Le film parle évidemment de notre temps. On n’imprime plus les journaux de la même façon, on ne traverse pas la capitale avec les mêmes moyens. Mais perdurent la transmission des idées fausses, des nouvelles fausses, la rapidité qui fait de l’imbécillité du matin la phrase toute faite qu’on répétera le jour entier, la gloire des incultes et des petits malins, l’arrogance de l’argent et de la combine, le piétinement des naïfs, des faibles, des innocents, le succès éclatant accordé à la formule habile plutôt qu’à la profondeur du travail, à la pensée de l’artiste, qu’on soit sur Internet ou dans les feuilles de chou publiées sous Louis XVIII. On a tout changé pour que rien ne change, comme dit son neveu Tancrède au prince Salina, dans Le Guépard de Visconti.

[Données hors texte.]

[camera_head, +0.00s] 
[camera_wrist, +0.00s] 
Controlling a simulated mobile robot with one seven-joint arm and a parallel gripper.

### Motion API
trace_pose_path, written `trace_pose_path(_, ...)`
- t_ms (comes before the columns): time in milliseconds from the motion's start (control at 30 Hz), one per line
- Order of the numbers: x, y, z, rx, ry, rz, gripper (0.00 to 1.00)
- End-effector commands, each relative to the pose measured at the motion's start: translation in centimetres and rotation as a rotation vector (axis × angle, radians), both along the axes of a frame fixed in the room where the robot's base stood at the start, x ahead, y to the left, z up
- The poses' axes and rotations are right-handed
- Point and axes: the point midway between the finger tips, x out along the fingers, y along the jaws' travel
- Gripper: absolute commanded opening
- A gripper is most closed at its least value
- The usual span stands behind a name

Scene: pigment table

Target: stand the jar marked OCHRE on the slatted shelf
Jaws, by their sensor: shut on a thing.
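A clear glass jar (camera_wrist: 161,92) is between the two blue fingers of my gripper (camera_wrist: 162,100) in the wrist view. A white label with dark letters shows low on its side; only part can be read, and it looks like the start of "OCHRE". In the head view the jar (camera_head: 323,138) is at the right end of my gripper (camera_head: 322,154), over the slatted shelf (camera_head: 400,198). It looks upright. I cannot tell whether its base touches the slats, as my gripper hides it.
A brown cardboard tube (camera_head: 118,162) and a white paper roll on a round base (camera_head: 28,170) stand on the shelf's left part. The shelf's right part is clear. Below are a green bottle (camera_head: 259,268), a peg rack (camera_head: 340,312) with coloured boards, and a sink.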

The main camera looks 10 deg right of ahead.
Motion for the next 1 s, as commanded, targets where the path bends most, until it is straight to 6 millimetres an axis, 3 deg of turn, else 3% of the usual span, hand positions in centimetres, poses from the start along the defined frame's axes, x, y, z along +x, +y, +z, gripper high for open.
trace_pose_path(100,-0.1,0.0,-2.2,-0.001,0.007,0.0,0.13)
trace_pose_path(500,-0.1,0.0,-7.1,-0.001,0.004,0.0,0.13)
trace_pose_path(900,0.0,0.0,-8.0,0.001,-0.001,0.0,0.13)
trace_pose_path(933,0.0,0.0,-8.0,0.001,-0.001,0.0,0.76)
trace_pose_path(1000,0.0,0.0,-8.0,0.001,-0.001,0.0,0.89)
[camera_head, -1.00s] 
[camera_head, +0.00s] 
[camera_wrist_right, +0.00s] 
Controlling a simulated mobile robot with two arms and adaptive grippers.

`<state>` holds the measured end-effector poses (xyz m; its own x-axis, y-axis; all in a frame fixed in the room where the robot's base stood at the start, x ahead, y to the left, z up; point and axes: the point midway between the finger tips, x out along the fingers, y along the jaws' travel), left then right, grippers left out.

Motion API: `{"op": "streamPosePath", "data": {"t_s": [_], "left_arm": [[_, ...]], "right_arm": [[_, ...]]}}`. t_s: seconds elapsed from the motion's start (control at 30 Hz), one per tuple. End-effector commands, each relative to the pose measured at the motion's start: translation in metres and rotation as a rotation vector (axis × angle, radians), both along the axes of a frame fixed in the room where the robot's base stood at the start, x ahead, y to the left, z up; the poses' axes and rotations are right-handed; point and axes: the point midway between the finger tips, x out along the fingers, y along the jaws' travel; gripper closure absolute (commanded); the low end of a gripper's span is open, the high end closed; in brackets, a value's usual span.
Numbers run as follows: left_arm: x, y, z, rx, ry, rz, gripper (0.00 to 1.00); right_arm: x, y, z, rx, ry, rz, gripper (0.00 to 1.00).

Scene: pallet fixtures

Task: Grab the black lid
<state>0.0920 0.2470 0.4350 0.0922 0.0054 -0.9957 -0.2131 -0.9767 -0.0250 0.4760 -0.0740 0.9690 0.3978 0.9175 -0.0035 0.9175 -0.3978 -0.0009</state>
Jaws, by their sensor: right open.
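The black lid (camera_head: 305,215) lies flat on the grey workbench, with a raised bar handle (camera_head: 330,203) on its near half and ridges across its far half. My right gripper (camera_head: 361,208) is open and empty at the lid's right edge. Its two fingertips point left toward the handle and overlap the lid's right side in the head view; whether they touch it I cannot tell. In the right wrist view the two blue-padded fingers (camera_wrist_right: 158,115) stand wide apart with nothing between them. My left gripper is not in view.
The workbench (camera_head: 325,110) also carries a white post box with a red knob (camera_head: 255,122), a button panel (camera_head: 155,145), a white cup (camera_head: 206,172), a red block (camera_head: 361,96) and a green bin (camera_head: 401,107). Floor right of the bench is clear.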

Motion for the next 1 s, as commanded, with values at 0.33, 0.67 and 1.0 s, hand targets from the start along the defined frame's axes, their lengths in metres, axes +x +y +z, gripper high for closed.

Plus indulgent que Balzac, Xavier Giannoli garde à son Lucien des moments d’honnêteté, de sincérité, par exemple dans l’amour qui le lie à Coralie, l’actrice débutante. Benjamin Voisin, qu’on avait vu briller dans Été 85 de François Ozon, et Salomé Dewaels, qu’on découvre ici, déjà très grande comédienne, forment un couple sensible, condamné par une réussite faite de mensonges et cernée de pièges. Autour d’eux, le metteur en scène a réuni une belle troupe, de Xavier Dolan à Cécile de France, de Jeanne Balibar à Gérard Depardieu, d’André Marcon au regretté Jean-François Stévenin, de Vincent Lacoste et Louis-Do de Lencquesaing à Candice Bouchet.

Lucien de Rubempré, c’est un peu Martin Eden, le héros de Jack London magnifiquement ressuscité dans le film de Pietro Marcello en 2019. Pur et calculateur, talentueux et bientôt perdu. Et surtout écrivain. Le cinéma n’est pas très habitué à représenter les écrivains, à quelques exceptions près. Il est toujours passionnant de voir un réalisateur mettre en scène ce qui est le moins cinématographique, à savoir l’écriture, l’imprimerie, les livres. Mais Lucien est surtout le frère d’Alain, le chanteur que personne ne reconnaît, que jouait Depardieu en 2006 dans Quand j’étais chanteur, le frère de Philippe, l’imposteur joué par François Cluzet en 2009 dans À lorigine, le frère de la chanteuse qui ne sait pas chanter qu’interprétait Catherine Frot dans Marguerite en 2015, le frère d’Anna, la jeune fille qui a vu la vierge jouée par Galatea Bellugi dans LApparition en 2018. Mensonge et pureté, imposture et catastrophe, idéalisme et calcul, voici autant de projecteurs variés, mais toujours des projecteurs, sous lesquels les personnages sont placés. Le travail de Xavier Giannoli se poursuit dans le même sillon, avec la même intelligence, la même exigence d’un cinéma qui pense vraiment et n’oublie jamais d’être spectaculaire.